His Honor being of the opinion that upon a proper construction of the will only the children of the testator who were living at the death of his widow were entitled to share in the proceeds of the property, rendered judgment accordingly, from which the defendants, grandchildren and Sidney King, surviving husband of Nancy, appealed. We fully concur with counsel for appellants that when the language used by a testator is doubtful, the court inclines to that construction which will make the title to property left in remainder (99) vested, rather than contingent. The authorities cited in the brief amply sustain the position. 2 Fearne Rem., 200; Gardner on Wills, 499. This rule is not permitted, however, to interfere with the primary rule of construction which requires the court, in all cases, to ascertain and effectuate the intention of the testator, as gathered from the language used, if possible. The court will ascertain such intention by giving to nontechnical words their ordinary and popular meaning, assuming that the testator used them in that sense in which they are generally used and understood. It is sometimes said by way of illustrating this principle, "The intention must be found within the four corners of the instrument." To this general rule there is one exception. "Where the will is such as to call for construction, the court, with a view to securing a proper construction, puts itself, as far as may be, in the position of the testator, that it may see things from his point of view. To this end, evidence regarding all relevant facts and circumstances surrounding the testator at the time of executing the will is admissible." Gardner on Wills, 385. "The rule itself is always subservient to the intention of the testator; and, therefore, if upon construing the whole will, it clearly appears that the testator meant the time of payment to be the time when the legacy should vest, no interest will be transmissible to the executors or administrators, if the legatee dies before the period of payment. . . . For if the testator thinks proper to say distinctly that his legatees, general or residuary, shall not be entitled to *Page 103 the property unless they live to receive it, there is no law against such intention, if clearly expressed." 2 Williams Executors, 520-521.

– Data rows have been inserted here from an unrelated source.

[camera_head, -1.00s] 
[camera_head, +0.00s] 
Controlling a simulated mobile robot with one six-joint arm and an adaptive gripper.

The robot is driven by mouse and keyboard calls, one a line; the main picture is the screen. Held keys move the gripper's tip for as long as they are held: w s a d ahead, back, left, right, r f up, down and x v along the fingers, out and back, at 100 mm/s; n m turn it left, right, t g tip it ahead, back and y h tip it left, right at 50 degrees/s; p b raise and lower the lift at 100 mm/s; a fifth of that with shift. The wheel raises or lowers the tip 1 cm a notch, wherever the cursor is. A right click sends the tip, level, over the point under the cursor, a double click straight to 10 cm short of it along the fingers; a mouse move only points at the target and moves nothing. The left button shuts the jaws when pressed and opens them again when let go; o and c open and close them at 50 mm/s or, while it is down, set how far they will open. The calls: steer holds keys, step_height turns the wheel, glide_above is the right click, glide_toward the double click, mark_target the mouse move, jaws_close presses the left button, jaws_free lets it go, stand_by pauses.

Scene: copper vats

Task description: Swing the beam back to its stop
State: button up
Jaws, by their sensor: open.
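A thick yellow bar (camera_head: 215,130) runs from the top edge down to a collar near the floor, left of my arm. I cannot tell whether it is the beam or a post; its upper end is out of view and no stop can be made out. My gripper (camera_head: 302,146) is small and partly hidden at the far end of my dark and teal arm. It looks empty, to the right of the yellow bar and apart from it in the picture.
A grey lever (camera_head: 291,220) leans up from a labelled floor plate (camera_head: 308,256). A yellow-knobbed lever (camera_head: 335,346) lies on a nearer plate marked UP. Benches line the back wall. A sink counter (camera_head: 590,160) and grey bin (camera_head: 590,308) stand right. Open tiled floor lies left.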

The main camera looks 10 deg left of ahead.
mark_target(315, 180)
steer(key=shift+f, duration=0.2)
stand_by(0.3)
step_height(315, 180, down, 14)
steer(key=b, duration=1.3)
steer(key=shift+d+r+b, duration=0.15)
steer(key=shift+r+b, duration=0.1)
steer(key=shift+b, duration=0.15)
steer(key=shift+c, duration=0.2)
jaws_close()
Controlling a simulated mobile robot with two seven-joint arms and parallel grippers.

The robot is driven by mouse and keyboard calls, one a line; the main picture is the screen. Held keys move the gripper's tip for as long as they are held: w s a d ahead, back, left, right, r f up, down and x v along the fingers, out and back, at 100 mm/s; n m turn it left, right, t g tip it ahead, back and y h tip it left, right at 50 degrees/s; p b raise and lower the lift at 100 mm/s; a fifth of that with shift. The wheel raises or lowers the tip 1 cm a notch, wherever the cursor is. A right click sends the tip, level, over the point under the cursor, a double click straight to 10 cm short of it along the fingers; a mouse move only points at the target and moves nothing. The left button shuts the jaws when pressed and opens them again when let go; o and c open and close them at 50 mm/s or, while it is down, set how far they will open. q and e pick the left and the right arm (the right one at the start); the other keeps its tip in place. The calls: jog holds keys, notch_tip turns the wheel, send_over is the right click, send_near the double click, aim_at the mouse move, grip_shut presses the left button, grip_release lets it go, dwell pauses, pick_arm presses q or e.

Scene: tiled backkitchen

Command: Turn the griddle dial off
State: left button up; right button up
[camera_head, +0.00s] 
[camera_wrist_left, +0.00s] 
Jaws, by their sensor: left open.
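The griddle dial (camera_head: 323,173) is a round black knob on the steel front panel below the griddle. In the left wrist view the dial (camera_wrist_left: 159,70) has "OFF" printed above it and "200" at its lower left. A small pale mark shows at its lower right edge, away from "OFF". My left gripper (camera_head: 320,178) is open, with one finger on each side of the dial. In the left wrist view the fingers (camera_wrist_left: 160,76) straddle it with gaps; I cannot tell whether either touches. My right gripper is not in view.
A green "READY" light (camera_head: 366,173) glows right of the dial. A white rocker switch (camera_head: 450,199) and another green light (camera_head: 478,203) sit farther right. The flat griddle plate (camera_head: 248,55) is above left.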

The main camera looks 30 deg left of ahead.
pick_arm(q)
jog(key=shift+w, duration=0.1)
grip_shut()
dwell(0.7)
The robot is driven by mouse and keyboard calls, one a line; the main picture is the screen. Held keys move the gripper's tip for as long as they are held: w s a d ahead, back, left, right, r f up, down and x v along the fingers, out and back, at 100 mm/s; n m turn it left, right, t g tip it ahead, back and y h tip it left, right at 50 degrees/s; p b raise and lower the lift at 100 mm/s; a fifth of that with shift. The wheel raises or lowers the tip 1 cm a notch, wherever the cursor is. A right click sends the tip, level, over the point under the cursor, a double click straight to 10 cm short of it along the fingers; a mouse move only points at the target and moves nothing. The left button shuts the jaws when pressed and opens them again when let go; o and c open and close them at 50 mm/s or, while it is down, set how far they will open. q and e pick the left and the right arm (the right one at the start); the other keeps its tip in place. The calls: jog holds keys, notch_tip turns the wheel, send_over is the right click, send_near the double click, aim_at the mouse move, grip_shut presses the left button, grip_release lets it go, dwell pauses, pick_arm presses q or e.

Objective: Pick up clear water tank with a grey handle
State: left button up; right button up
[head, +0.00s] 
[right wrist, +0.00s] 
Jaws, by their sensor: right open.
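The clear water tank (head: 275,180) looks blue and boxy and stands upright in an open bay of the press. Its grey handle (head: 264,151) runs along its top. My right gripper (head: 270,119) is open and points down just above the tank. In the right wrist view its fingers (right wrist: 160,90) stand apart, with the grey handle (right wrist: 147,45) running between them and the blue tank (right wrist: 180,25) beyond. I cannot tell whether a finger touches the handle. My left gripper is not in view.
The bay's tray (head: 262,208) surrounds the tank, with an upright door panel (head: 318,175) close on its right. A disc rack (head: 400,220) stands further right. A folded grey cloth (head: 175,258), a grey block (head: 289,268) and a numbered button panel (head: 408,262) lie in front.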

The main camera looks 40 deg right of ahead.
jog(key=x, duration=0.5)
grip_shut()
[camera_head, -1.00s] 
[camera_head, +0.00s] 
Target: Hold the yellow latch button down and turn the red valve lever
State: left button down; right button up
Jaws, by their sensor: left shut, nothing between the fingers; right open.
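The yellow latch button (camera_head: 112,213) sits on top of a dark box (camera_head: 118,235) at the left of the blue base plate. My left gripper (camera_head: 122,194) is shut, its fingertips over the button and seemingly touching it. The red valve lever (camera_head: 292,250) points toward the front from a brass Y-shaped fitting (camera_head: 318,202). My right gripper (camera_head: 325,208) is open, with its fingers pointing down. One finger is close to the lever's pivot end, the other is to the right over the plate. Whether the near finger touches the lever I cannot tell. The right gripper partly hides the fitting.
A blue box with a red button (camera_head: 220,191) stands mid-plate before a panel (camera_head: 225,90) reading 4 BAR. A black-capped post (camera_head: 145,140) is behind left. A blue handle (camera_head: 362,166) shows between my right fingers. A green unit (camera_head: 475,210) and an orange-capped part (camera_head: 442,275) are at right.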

In the light of these elementary principles, we are of the opinion that the testator has clearly expressed his intention in regard to the disposition of his estate. We concur with the appellant that if he had concluded item 4 with the words "all my children," they would have taken a vested remainder. But we may not discard, as (100) without meaning, the words immediately following, "that appears personally and claims their part." The meaning and import of this language, in its ordinary acceptation, is too plain to admit of doubt. Those of his children are to take who shall "appear," that is, who are living at the time fixed for the sale and distribution. The language following is evidently used to make clear, if need be, his purpose to "disinherit all of said children that applies through an agent." We find no such uncertainty in the meaning of the language used as to permit us to go beyond "the four corners" of the will for aid. It is suggested that he was displeased with his son Rufus, who had left home many years before the execution of the will, under circumstances casting disgrace upon himself and family, and that it was his purpose, in using the language, to either disinherit, or require him, as a prodigal, to return home and claim in his own person his part. To adopt this view for the purpose of finding an intention not otherwise seen in the language used, would be exceedingly hazardous. In item 3 he gives Rufus W., together with two of his daughters, certain personal property, attaching no condition to the gift. Attention is called to the fact that the testator is illiterate, unable to write his name, that the will was not written by one learned in the law, and that in such cases the court is moved to search out his real intention. These facts do not take the case out of the rule that we would ascertain the intention by reference to the language used, unless it is so doubtful as to render it necessary to resort to extrinsic evidence.

The conclusion at which we have arrived renders it unnecessary to discuss the claim of defendant Sidney King to the share which would have vested in his wife if she had lived to "appear personally and claim her part." The cases in this Court are reviewed in the well considered opinion of Shepherd, C. J., in Whitesides v. (101)Cooper, 115 N.C. 570. For the reasons and upon the principles clearly set forth in that case, we are of the opinion that only those who come within the terms of the devise at the death of the life tenant are entitled to share in the proceeds of the land. It is probable the direction that the land, together with the personalty given the widow, be sold at her death and the proceeds divided, worked an *Page 104 equitable conversion from the death of the testator, in which event the interest of the deceased children leaving issue, if not contingent, passed to their personal representatives, and they should have been made parties.Benbow v. Moore, 114 N.C. 263. In view of the disposition which we have made of the appeal, the question is not material. The judgment must be

Affirmed.

Cited: Satterwaite v. Wilkinson, 173 N.C. 39; Bowden v. Lynch, ib., 207; White v. Goodwin, 174 N.C. 727.